Recruiting mistakes early-stage founders keep making
Because of my work, I frequently find myself chatting with early stage founders about their recruiting challenges. I find most of them are overlooking some basics, here's some of the more common mistakes I see:
Because of my work, I frequently find myself chatting with early stage founders about their recruiting challenges. I find most of them are overlooking some basics, here's some of the more common mistakes I see:
- Treating their job postings like a laundry list of requirements instead of an opportunity to convey why someone should be excited to work with you. Job postings are a weak filter so you're not doing yourself any favors with your long and uninteresting post.
All you're doing is screening out some of your best potential candidates (especially diverse candidates who are more likely to self-select out if they see a requirement they don't meet).
- Not planning out their interview process. Too often startup interviews are a series of ad-hoc 1:1s without much thought put into what skillsets they're testing for and how they test for them. They're accidentally filtering for people who are good at marketing themselves.
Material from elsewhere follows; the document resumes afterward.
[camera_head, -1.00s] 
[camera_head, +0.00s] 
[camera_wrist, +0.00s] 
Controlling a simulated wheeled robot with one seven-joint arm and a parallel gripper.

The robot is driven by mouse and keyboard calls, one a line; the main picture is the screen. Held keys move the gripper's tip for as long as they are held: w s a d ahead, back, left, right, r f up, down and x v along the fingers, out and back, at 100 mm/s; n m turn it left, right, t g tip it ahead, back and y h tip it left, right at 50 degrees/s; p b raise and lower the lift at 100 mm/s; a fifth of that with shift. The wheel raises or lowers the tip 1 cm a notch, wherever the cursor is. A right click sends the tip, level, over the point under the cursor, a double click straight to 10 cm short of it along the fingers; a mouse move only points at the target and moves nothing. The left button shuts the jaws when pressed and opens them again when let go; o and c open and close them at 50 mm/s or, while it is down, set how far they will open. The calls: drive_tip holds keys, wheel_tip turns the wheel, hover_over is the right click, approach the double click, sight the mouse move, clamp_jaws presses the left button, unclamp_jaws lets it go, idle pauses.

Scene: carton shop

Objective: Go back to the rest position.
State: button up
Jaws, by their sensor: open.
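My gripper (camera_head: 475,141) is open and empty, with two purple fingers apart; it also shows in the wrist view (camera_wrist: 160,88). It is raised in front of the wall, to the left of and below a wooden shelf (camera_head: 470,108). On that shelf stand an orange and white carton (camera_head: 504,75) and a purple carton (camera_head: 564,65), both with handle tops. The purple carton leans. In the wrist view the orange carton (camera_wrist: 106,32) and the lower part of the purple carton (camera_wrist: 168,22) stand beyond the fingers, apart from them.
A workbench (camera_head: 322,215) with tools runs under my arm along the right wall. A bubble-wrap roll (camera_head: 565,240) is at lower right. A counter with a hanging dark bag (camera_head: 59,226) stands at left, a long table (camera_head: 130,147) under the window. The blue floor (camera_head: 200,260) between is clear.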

If you open interviews with ambiguous personal questions like "tell me about yourself" or "Why are you interested in us?" this is probably you. It's not hard to come up with structured evaluation criteria and you'll mitigate a lot of bias in your process if you do.
- Not incorporating homework into the process. Interviews are great but they give you a thin slice of someone and they're not representative of how work actually happens. Homework, even if it's a short one, gives you a more holistic picture and further reduces your bias.
- Overindexing on intercept over slope. Too many startups focus on finding the perfect candidate with the right background. The truth is that at a startup the job you hire someone for won't exist in 6 months, so stop hunting for your speckled unicorn.
You're far better off finding someone who will grow with you instead of finding the candidate with the perfect background for today. You'll also significantly widen your potential candidate pool if you do, plus they'll be more motivated once they join.
- Dropping the ball and taking too long. Speed is a HUGE advantage startups have over BigCos yet way too many squander that by taking too long to get back to a candidate or forgetting to follow up. This is one of the worst reasons to lose a candidate, don't make this mistake!
- Not spending time on outbound. It's easy to rely on personal network and inbound to start, but you're missing out on a lot of great talent if you do (plus you'll end up with a team that mostly looks like you). Spending time on outbound doesn't have to be a huge time sink.
Even a little bit of investment every week can make a big difference. It's not crazy to get response rates north of 20 or even 30%. Plus, there's a number of sourcing automation tools like @therecruitbot @fetcherai and @topfunnel that make it a lot easier.
- Not benchmarking their offers. This is super easy y'all. There's free tools out there to make giving a fair offer easier. You're more likely to close a candidate, they're more likely to stick around, and it takes all of 10 minutes.
- Realizing too late they're looking for the wrong person. This looks like hunting for that head of marketing, head of sales, or experienced ML engineer when that's not who the business needs.
I see startups that aren't even hiring in the right category (e.g. looking for sales when they need ops) with doubts surfacing only when they're about to give an offer at which point they might have wasted months.
Take the time to really figure out who you need, don't just adopt a generic hiring plan (and ESPECIALLY avoid looking for someone just because your investors told you that you need [x]).